How to Homeschool in the 21st Century (For All Types of Parents & Kids)

How to Homeschool in the 21st Century (For All Types of Parents & Kids)

In 2016, it was estimated that 1.7 million children were being homeschooled in the U.S, roughly 3.3% of all school-aged children.[1] Although this may not sound like a big portion of the population, the growth rate of homeschooling has been 7 to15% per year for the last two decades.

The burgeoning numbers are not a coincidence. There are tremendous benefits to homeschooling, including one-on-one teaching, adaptability to individual needs and learning styles, a safe learning environment, encouraging learning for knowledge rather than grades, and tailoring a curriculum to the child’s interests.

Is homeschooling something that you have been considering for your family? With all of the tools and resources available for homeschoolers in the 21st century, it may be easier than you think.
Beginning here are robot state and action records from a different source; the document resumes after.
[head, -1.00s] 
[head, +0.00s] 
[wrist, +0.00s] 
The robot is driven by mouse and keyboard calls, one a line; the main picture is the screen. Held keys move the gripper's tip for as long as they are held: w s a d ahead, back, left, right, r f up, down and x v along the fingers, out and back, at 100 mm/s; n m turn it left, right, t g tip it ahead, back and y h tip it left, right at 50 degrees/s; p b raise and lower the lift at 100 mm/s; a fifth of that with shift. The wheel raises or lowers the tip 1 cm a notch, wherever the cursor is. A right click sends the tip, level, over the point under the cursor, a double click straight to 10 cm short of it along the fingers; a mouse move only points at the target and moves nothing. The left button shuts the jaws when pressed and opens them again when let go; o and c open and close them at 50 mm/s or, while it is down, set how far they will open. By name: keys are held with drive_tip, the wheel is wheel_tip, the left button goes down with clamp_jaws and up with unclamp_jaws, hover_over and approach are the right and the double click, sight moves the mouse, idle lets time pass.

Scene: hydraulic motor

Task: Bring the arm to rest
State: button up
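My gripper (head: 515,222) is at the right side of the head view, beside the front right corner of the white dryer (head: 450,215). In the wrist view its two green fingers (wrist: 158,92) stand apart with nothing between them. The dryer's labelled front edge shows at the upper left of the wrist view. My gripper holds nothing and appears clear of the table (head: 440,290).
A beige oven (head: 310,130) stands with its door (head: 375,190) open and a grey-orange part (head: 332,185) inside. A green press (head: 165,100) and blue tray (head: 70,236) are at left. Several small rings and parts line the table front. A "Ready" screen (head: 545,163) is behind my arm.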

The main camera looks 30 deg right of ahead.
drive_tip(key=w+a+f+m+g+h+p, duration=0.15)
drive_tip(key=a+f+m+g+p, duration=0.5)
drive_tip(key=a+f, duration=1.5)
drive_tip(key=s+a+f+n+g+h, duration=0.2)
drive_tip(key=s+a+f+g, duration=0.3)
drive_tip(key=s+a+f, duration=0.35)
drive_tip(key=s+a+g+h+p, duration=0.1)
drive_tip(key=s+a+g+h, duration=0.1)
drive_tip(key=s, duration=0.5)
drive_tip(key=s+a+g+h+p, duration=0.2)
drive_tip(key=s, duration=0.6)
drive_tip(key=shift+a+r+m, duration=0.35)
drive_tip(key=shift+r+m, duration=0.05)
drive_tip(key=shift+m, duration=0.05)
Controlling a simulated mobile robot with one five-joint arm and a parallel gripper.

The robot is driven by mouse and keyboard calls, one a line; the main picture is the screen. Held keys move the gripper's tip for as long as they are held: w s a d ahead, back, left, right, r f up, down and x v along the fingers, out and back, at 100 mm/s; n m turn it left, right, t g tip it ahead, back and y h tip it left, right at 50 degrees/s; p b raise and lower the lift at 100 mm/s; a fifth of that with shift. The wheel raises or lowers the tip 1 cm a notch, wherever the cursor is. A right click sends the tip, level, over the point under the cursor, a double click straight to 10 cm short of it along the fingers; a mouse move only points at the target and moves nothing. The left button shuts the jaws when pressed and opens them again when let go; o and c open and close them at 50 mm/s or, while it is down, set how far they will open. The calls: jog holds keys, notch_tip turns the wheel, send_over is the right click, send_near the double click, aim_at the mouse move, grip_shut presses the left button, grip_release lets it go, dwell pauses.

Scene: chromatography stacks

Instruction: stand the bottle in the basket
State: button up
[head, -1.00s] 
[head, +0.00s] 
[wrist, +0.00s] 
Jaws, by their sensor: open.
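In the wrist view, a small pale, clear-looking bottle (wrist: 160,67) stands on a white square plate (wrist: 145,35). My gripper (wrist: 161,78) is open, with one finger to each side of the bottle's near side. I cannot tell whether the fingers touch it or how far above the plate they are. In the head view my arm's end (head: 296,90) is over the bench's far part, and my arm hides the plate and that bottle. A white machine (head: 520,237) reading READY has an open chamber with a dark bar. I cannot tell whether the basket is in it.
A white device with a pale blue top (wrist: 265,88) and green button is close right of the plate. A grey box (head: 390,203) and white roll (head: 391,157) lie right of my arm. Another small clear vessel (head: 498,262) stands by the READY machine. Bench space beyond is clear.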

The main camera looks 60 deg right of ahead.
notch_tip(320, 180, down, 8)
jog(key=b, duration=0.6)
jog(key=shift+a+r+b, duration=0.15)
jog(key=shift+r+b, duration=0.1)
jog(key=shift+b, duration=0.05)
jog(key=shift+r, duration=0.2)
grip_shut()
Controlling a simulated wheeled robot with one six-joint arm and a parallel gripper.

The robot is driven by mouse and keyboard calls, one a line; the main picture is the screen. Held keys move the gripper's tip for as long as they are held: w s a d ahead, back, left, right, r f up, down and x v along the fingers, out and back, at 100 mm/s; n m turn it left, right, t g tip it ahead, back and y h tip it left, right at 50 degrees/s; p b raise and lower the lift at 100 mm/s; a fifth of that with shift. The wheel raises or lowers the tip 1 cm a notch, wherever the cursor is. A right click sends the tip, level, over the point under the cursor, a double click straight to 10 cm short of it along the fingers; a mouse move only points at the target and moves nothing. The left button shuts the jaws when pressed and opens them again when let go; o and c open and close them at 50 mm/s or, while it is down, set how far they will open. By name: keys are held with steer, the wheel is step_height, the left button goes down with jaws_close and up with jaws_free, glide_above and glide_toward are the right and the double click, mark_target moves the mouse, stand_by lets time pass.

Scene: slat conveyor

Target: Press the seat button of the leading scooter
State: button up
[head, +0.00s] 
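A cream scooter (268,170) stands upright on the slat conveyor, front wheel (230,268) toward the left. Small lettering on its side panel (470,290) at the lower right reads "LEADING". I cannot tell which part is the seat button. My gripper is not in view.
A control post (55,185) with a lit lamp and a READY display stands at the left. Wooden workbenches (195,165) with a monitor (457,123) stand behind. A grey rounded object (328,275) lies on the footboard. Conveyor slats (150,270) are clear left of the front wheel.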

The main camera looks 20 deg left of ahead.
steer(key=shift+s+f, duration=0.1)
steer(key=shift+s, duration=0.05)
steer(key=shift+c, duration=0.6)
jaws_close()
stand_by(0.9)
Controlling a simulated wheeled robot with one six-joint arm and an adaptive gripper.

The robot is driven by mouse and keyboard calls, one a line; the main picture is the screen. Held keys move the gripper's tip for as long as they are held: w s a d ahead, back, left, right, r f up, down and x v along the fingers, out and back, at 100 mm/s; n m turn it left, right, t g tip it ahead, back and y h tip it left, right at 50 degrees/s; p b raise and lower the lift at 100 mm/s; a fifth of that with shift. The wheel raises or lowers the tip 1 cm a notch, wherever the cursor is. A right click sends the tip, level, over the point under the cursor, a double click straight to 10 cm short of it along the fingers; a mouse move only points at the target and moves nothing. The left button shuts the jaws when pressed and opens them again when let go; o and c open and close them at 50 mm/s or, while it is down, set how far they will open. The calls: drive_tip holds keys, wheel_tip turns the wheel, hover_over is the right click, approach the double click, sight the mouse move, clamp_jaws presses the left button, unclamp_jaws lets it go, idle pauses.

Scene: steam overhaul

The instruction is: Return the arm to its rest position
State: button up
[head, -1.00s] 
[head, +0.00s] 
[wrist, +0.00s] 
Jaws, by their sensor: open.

How to Homeschool (Getting Started)

After thinking it through, you’ve decided that homeschooling is the right step for you and your family. Now what? Here are the first things you should do to get your homeschooling journey started on the right track.

Figure Out the Laws

Homeschooling is regulated by the state, not the federal government. The first step is to find the current and accurate legal requirements mandated by your state in order to educate your child legally.[2]

The regulations can vary widely, from strict guidelines to no guidelines at all. However, don’t be overwhelmed by the legal jargon. There are many resources and local communities for homeschooling families that can help you figure out the logistics.

Decide on an Approach

Every child’s needs are different. This is your chance to choose the homeschooling style or combination of styles that best fits your child’s learning style and interests. A brief description of seven different homeschooling methods are listed below.

Supplies/Resources

Often times, purchasing a homeschooling curriculum is done too early in the planning process, resulting in buyer’s remorse.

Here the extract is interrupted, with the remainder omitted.